Stated problem: Lines before the one containing "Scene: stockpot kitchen" are excluded. Repeat that line and every line after it, exactly.

Data lines:
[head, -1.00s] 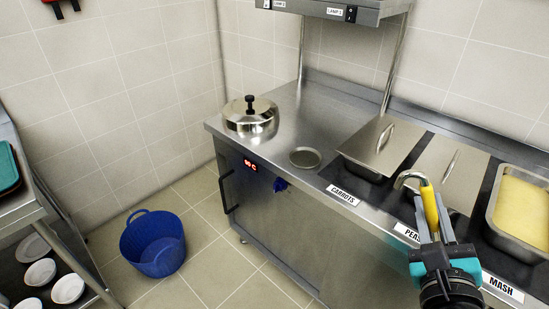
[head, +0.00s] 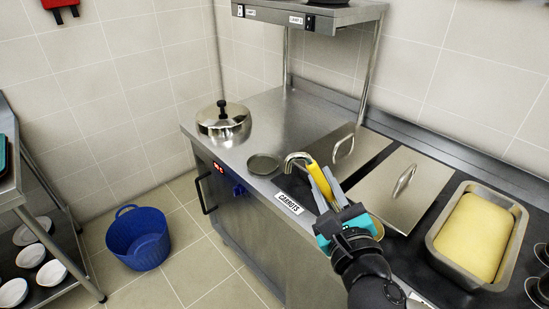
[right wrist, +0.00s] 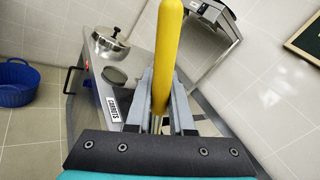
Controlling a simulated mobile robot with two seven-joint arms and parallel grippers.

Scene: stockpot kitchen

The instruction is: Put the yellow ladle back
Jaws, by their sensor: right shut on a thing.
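My right gripper (head: 323,184) is shut on the yellow handle of the ladle (head: 315,172), with its bare metal hook end pointing up and left. It is in front of the counter near the CARROTS label (head: 289,203). In the right wrist view the yellow handle (right wrist: 167,45) stands between the two grey fingers (right wrist: 161,95). The ladle's bowl is not clearly visible. My left gripper is not in view.
A steel domed pot lid (head: 223,122) sits on the counter's left end, beside a round disc (head: 263,164). Lidded pans (head: 400,190) and an open pan of yellow mash (head: 478,240) line the right. A shelf (head: 310,14) hangs above. A blue bucket (head: 138,240) stands on the floor.

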Task solution:
Scene: stockpot kitchen

The instruction is: Put the yellow ladle back
Jaws, by their sensor: right shut on a thing.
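My right gripper (head: 323,184) is shut on the yellow handle of the ladle (head: 315,172), with its bare metal hook end pointing up and left. It is in front of the counter near the CARROTS label (head: 289,203). In the right wrist view the yellow handle (right wrist: 167,45) stands between the two grey fingers (right wrist: 161,95). The ladle's bowl is not clearly visible. My left gripper is not in view.
A steel domed pot lid (head: 223,122) sits on the counter's left end, beside a round disc (head: 263,164). Lidded pans (head: 400,190) and an open pan of yellow mash (head: 478,240) line the right. A shelf (head: 310,14) hangs above. A blue bucket (head: 138,240) stands on the floor.

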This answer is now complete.